Sam Gaviglio has shown promise in his new role.
In the middle of last season, I wrote about how Sam Gaviglio was working a unique brand of success, using a sub-90 mph fastball and a nasty slider. The success ran out with his subpar heater after though, as after July he put up a 6.16 ERA and 4.83 FIP in 76 innings.
His time as a starter ended after his lackluster second half campaign. He now currently sits in the Blue Jays bullpen, still working with that sub-90 mph fastball and his signature slider. But as a reliever, the results have been more interesting a second time around. In 15 innings spanning across seven appearances, Gaviglio has only allowed two earned runs, striking out 16 and walking only two to the tune of a 1.20 ERA and 2.45 FIP. Among 250 pitchers with at least 50 results this year, he has the third lowest wOBA against at .188, supported by a .222 xwOBA that that ranks 21st lowest among that same group.
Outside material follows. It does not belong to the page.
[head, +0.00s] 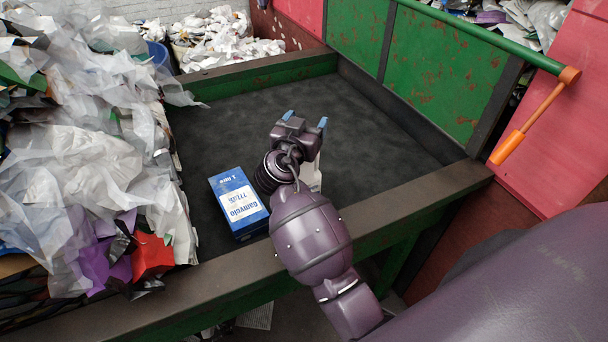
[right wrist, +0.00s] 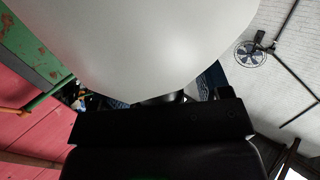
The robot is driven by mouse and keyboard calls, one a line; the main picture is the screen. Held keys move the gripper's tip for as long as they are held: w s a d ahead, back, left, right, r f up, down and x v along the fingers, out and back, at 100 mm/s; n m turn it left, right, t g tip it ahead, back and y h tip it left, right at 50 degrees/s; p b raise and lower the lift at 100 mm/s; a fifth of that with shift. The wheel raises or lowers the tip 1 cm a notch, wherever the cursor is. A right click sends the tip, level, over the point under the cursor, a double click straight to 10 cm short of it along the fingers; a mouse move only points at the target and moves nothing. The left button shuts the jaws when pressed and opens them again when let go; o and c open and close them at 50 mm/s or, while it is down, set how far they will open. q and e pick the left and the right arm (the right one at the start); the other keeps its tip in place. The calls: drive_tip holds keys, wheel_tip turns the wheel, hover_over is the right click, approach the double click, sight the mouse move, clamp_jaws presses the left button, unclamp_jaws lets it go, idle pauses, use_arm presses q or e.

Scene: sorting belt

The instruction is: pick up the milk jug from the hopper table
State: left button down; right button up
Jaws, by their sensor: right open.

As a starter, Gaviglio used a four-pitch mix of a sinker, slider, changeup, and curveball. Now working in shorter stints, he predominately uses his sinker and slider, occasionally working in his changeup to left-handed batters. The pair of offerings have been useful in their own way, as the sinker has induced a plethora of weak-contact. His slider on the other hand generates an ideal amount of whiffs. They increased usage of it in his new role can probably be viewed as the culprit to his decrease in contact allowed.
Out of 157 pitchers with at least 50 sliders thrown this season, the swinging-strike percentage on Gaviglio’s ranks 12th, standing at 26.5 percent. Compare this to last year, when his already serviceable slider ranked 44th in swinging-strike percentage (19.0 percent) out of 140 pitchers with at least 300 sliders thrown.
So far, he’s showing the velocity on his slider (sitting 85 mph) that he showed in his impressive stretch early last season. The extra velocity on the pitch has added a good amount of vertical movement too.
Looking outside just the slider, all peripherals have looked fantastic for Gaviglio as a reliever. His strikeout-rate is up from 19.2 percent to 29.6 percent. His walk-rate is down from 6.9 percent to 3.7 percent. The quality-of-contact against him has improved too, as his ground ball-rate is up from 48.9 percent to 54.3 percent and his soft-contact rate is up from 17.7 percent to 28.6 percent.
Among 111 pitchers with at least 100 innings in 2018 and 10 innings this season, here’s where Gaviglio’s improvements in each peripheral rank.
- K%: 7th
- BB%: 15th
- K-BB%: 4th
- SwStr%: 2nd
- GB%: 20th
- Soft%: 3rd
- Hard%: 15th
Sam Gaviglio will never be an overpowering reliever that can blow it by hitters, but he’s showing a rare form of success with his lack of velocity, relying on the outdated sinker/slider combo. His combination of good command, control, and plus-secondaries have played well in shorter-stints. Even if his improved peripherals regress a bit to the mean, as long as they stay improved to some extent, Gaviglio should be a useful and versatile reliever for the Blue Jays this year.